* **TASK OBJECTIVE**
Find each line with the string "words" and report it.

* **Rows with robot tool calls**
——

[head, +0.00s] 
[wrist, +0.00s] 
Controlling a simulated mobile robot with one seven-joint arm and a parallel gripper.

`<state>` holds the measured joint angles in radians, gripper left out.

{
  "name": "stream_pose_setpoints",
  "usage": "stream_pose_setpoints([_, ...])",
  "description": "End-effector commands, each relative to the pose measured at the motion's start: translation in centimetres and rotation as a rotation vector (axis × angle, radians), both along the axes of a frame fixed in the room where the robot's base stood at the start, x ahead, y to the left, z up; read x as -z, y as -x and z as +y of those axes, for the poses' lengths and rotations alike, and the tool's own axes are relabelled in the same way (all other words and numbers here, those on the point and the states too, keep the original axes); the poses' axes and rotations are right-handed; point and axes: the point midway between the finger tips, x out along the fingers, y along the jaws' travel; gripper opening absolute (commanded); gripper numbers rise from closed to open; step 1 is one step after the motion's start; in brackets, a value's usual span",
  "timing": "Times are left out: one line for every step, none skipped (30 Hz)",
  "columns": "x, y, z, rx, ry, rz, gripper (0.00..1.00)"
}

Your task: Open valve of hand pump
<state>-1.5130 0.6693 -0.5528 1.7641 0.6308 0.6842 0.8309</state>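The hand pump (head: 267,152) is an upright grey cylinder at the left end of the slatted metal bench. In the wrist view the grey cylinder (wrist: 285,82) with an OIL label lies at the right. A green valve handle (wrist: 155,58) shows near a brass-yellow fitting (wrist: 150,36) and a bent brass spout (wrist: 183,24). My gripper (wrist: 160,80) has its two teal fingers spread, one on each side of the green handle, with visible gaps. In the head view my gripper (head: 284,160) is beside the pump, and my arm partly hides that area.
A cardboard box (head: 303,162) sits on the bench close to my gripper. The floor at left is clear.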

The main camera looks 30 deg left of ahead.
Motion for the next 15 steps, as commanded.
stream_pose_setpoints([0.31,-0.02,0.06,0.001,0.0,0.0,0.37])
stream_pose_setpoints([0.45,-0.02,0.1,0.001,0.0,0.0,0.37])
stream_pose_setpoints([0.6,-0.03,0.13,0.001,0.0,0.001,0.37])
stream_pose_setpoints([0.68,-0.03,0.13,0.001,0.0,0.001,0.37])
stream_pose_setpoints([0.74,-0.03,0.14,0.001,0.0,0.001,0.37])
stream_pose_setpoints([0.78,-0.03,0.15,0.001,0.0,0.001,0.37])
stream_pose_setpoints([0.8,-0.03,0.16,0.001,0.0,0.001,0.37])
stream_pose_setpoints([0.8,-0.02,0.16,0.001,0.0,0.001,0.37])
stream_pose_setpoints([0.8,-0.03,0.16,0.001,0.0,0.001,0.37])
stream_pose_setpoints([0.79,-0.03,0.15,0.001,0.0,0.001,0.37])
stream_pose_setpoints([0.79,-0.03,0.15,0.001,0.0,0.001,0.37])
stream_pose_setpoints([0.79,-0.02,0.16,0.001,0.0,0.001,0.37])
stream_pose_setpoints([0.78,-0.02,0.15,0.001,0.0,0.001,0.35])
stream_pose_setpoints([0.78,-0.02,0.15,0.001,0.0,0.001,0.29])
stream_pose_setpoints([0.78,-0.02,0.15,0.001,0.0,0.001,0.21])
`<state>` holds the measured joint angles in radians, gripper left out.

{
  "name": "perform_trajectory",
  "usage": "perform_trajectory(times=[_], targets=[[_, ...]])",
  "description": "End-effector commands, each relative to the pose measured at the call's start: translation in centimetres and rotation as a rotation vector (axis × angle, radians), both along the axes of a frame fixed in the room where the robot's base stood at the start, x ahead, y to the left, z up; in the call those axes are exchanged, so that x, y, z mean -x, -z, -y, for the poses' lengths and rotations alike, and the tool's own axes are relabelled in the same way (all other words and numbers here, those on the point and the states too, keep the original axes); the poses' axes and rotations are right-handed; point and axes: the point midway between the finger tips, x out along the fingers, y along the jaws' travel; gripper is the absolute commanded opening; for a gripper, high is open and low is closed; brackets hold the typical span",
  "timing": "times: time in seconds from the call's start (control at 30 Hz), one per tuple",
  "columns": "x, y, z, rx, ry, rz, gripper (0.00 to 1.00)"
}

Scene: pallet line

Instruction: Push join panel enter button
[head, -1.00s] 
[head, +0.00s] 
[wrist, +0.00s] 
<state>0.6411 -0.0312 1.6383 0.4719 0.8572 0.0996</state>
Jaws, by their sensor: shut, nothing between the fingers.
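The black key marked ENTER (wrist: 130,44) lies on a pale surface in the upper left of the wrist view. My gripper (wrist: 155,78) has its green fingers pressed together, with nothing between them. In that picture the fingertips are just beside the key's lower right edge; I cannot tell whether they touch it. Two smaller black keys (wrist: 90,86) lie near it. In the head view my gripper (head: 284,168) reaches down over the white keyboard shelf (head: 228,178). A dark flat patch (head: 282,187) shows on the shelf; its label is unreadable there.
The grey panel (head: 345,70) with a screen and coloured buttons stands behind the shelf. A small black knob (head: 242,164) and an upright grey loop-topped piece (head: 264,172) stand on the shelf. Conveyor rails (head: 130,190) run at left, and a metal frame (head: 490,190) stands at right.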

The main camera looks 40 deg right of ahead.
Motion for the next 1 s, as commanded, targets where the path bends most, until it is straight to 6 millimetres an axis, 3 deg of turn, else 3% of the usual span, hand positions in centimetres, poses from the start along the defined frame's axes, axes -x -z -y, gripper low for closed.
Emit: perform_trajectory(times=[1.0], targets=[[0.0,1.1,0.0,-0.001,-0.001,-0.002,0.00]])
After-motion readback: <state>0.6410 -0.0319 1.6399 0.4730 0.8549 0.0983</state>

——

* **TASK OUTPUT**
  "description": "End-effector commands, each relative to the pose measured at the motion's start: translation in centimetres and rotation as a rotation vector (axis × angle, radians), both along the axes of a frame fixed in the room where the robot's base stood at the start, x ahead, y to the left, z up; read x as -z, y as -x and z as +y of those axes, for the poses' lengths and rotations alike, and the tool's own axes are relabelled in the same way (all other words and numbers here, those on the point and the states too, keep the original axes); the poses' axes and rotations are right-handed; point and axes: the point midway between the finger tips, x out along the fingers, y along the jaws' travel; gripper opening absolute (commanded); gripper numbers rise from closed to open; step 1 is one step after the motion's start; in brackets, a value's usual span",
  "description": "End-effector commands, each relative to the pose measured at the call's start: translation in centimetres and rotation as a rotation vector (axis × angle, radians), both along the axes of a frame fixed in the room where the robot's base stood at the start, x ahead, y to the left, z up; in the call those axes are exchanged, so that x, y, z mean -x, -z, -y, for the poses' lengths and rotations alike, and the tool's own axes are relabelled in the same way (all other words and numbers here, those on the point and the states too, keep the original axes); the poses' axes and rotations are right-handed; point and axes: the point midway between the finger tips, x out along the fingers, y along the jaws' travel; gripper is the absolute commanded opening; for a gripper, high is open and low is closed; brackets hold the typical span",

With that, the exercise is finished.